At that time, Ms Cassotis stated that gaps in west coast coverage were frustrating for the airport’s passengers, who were working to take advantage of spin-offs from Carnegie Mellon and the University of Pittsburgh. She cited the growing high tech community in the Pittsburgh area and many companies from the Silicon Valley and Seattle that were basing operations in Pittsburgh. Large technology companies Google, Uber and Facebook all have a presence in the Pittsburgh region.
The airport secured a key victory in filling west coast service gaps when Alaska Airlines outlined plans to launch service between Pittsburgh and Seattle in Sep-2018. Pittsburgh is a finalist in the competition for Amazon’s second headquarters, and a link to Seattle certainly does not hurt the city’s chances in the competition.
More recently, United has stated that it plans to expand service between Pittsburgh and its hub in San Francisco. Previously, the airline implemented a hiatus on the route in Jan and Feb but will now operate the flight year-round, and plans to add a second daily flight on the pairing from Jan through Oct.
During the past year Spirit Airlines has joined Southwest in operating service from Pittsburgh to Los Angeles, filling a service gap created by American when it cut service on the pairing in early 2017.
This all adds to numerous domestic and international new route successes that is helping to drive passenger growth at Pittsburgh International Airport and support its turnaround since US Airways closed its Pittsburgh hub in 2004. It has been a period of ups and downs since then with growth at the start of the current decade preceding two years of traffic declines in 2012 and 2013. Modest year-on-year growth returned in 2014 and 2015 before reaching a then decade high of +2.2% in 2016.
But since then things have been on the rise. Traffic levels shot up to a new clear decade high rate in 2017 with passenger numbers up +8.2% and this year are even out performing that rate at +10.4% across the first five months of the year. This puts the airport on track to potentially pass the ten million passenger milestone for the full year – it ended 2017 handling 8.9 million passengers.
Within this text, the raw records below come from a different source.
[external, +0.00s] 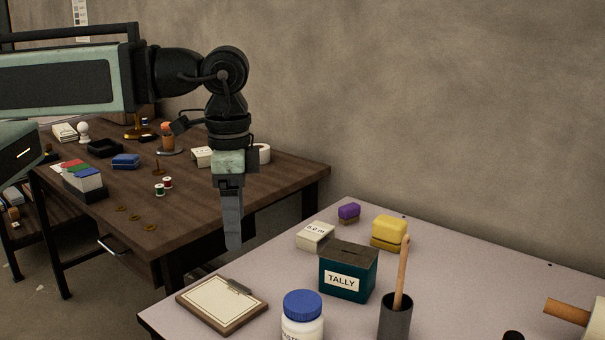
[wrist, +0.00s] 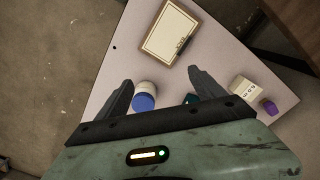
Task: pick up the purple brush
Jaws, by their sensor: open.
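The purple brush (external: 349,212) is a small block with a purple top and a brownish lower part. It stands near the back edge of the pale table, behind the teal tally box (external: 347,272). In the wrist view the purple brush (wrist: 269,107) shows at the right, outside my fingers. My gripper (external: 233,240) points down, left of the brush and higher than the table. In the wrist view my gripper (wrist: 160,82) has its two fingers wide apart, with nothing between them touching either finger.
A cream box (external: 315,235) stands just left of the brush, and a yellow block (external: 389,232) to its right. A clipboard (external: 222,303), a blue-lidded jar (external: 303,315) and a dark cup (external: 395,318) with a wooden stick are nearer. A brown table (external: 200,210) stands behind.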

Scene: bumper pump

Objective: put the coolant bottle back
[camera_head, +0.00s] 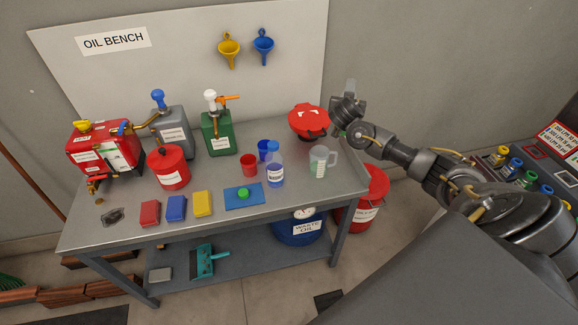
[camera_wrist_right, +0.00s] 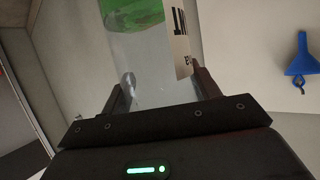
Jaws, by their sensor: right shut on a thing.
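My right gripper (camera_head: 347,108) is raised above the back right corner of the bench, close to the red funnel. In the right wrist view its two fingers (camera_wrist_right: 161,88) are shut on a clear, see-through bottle (camera_wrist_right: 148,82) with a pale label and a green patch near the top edge of the picture. In the head view the bottle (camera_head: 350,87) is a small greyish shape at the fingertips, so its label cannot be read there. A blue-tinted bottle (camera_head: 275,172) with a label stands on the bench. My left gripper is out of view.
The bench (camera_head: 225,220) holds a clear jug (camera_head: 320,160), red cup (camera_head: 249,165), red funnel (camera_head: 309,119), red can (camera_head: 168,168), green can (camera_head: 216,133) and several coloured blocks. A blue funnel (camera_head: 263,45) hangs on the board. The bench's front right is clear.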

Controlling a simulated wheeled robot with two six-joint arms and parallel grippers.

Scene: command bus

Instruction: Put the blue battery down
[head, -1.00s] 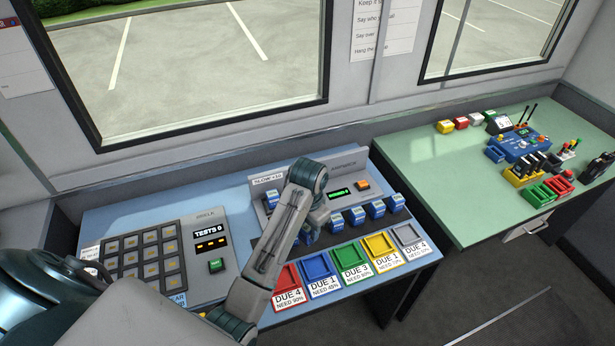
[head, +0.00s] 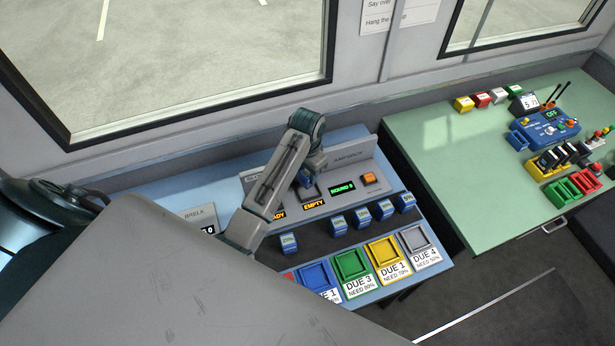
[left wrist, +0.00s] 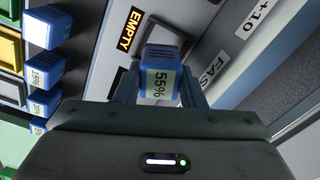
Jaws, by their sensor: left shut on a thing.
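My left gripper (left wrist: 160,88) is shut on a blue battery (left wrist: 161,76) with a 55% label. In the head view the gripper (head: 309,177) and the held battery (head: 306,182) are over the back console, close to a dark slot (head: 309,193) above an orange EMPTY display (head: 313,205). I cannot tell whether the battery touches the slot. A display partly hidden by my arm ends in "ADY" (head: 279,215). My right gripper is not in view.
Several blue batteries (head: 362,214) stand in a row in front of the console, with a gap beside the leftmost (head: 289,243). Coloured trays, including a green one (head: 351,264), line the front edge. A green table (head: 430,150) stands at right.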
CHART – Traffic levels at Pittsburgh International Airport grew at a decade high rate in 2017, but levels are running still higher across the first five months of 2018Source: CAPA – Centre for Aviation and OAG
Seasonal frequency additions and more available seats to top business and leisure markets nonstop from Pittsburgh International Airport are the main reason passenger traffic is growing to these new highs. In May, passenger traffic was up +8.6% as 841,092 passengers travelled through the airport, making this month the busiest May for travel in over a decade and marking the 25th consecutive month of passenger growth.
“Making travel easier for passengers is as important as adding new dots to the map,” says Ms Cassotis. “Frequency additions and larger planes on established routes are indicative of demand in Pittsburgh’s healthy and growing market.”
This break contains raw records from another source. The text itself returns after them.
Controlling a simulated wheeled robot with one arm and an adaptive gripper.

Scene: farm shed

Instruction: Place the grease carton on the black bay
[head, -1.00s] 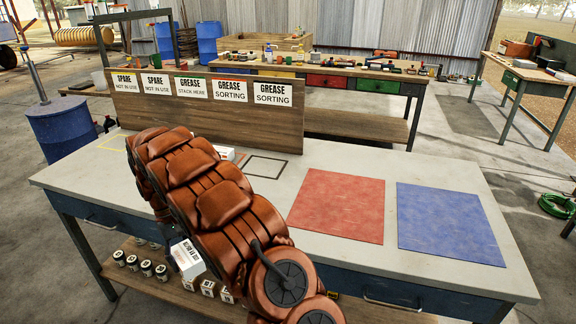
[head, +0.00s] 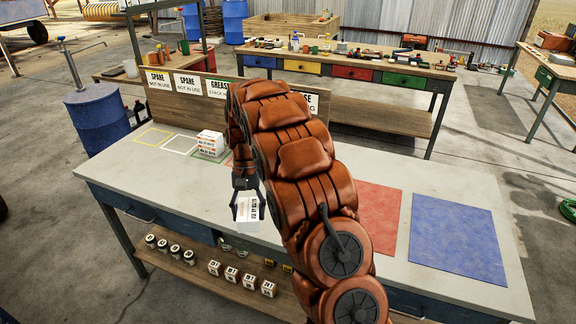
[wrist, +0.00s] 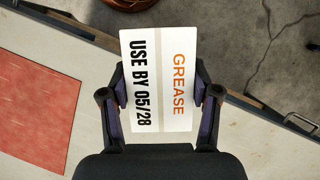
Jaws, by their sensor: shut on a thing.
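My gripper (head: 246,186) is shut on a white grease carton (head: 249,214) and holds it near the bench's front edge. In the wrist view the carton (wrist: 158,80) sits between both fingers, with "GREASE" and "USE BY 05/28" facing the camera. The bench edge runs beneath it there. The black bay is hidden behind my arm in the head view and is not in the wrist view. Small stacked grease cartons (head: 210,144) stand at the green outlined bay (head: 201,156).
The bench (head: 140,175) also has yellow (head: 153,138) and white (head: 180,144) outlined bays, a red mat (head: 377,215) and a blue mat (head: 458,240). A sign board (head: 150,97) stands along the back. Several jars and small boxes (head: 240,276) sit on the lower shelf (head: 190,265).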

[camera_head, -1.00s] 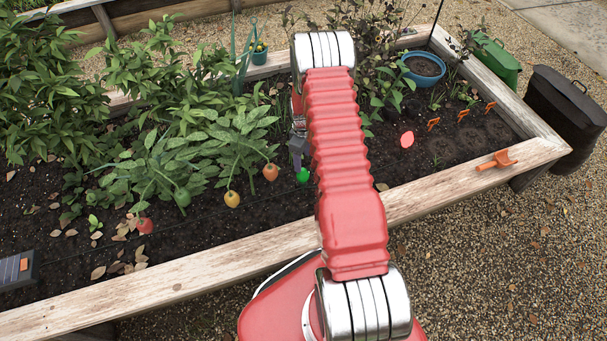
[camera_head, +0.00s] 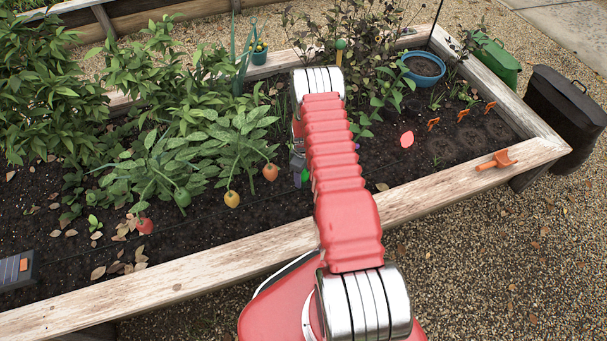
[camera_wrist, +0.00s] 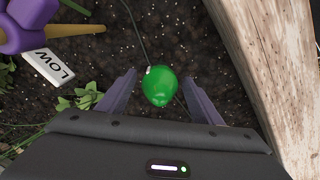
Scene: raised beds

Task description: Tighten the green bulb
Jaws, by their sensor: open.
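The green bulb (camera_wrist: 160,87) is a round, glossy green globe in the wrist view, with a small pale fitting and a dark cable at its upper left. My gripper (camera_wrist: 164,83) is open. Its two purple-grey fingers stand to the left and right of the bulb with visible gaps on both sides.
A wooden bed edge (camera_wrist: 270,70) runs close on the right in the wrist view. A white "LOW" label (camera_wrist: 48,68) and a purple object (camera_wrist: 32,22) lie upper left. An orange bulb (camera_head: 270,172) and a yellow bulb (camera_head: 232,199) sit left among leafy plants.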

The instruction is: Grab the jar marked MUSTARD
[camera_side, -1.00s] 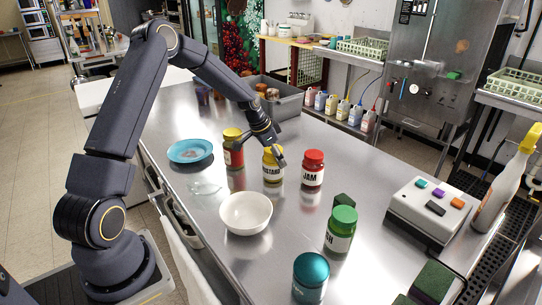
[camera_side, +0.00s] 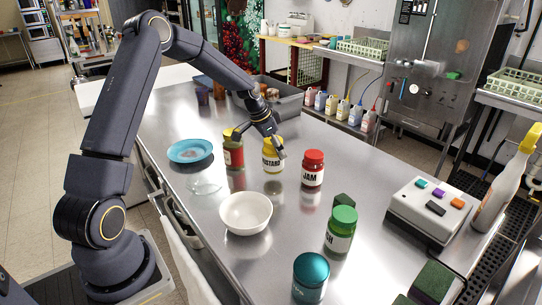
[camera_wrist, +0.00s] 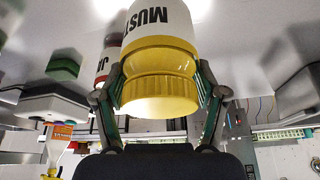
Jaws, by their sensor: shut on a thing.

In addition to resumption of international service on Condor and Delta Air Lines in May-2018, airlines have added capacity for the peak summer travel season to the following markets: Nashville on Southwest; Boston on Delta and JetBlue; Dallas/Fort Worth on Spirit and American; Myrtle Beach on Spirit; and Las Vegas on Southwest, all contributing to growth in seats, flights and passengers for the month.
Also in May-2018, WOW air resumed a fifth weekly flight to Reykjavik, Air Canada began nonstop service to Montreal, Vacation Express began weekly charter service to Cozumel, and Delta and American continued weekend scheduled service to Cancun. More recently a new nonstop service to Salt Lake City on Delta began earlier this month.
A highlight for the remainder of the year will be the introduction of a small schedule of nonstop charter services to Shanghai with China Eastern Airlines as part of a historic partnership agreement between Pittsburgh International Airport, VisitPittsburgh, Idea Foundry and Caissa Touristic. The services will be flown using a 316-seat Boeing 777-300ER and begin from 03-Aug-2018.
Alongside a longer series of flights to China, Ms Cassotis highlighted the UK and Germany as key growth markets for the future. She told CAPA TV during a recent interview that the growth being recorded in 2017 and year to date highlights room for further network expansion. “It tells me that we still have more air service to absorb,” she explained.
Having now enjoyed two full years of monthly traffic rises, Ms Cassotis highlights how the airport has emerged from the shadows after losing its hub status and how it is working with airline partners to explore a collaborative approach to development across multiple operational models. She highlights work being doing ahead of the arrival of its first Chinese leisure link later this year and how digitalisation will play an important part in its roadmap for the future.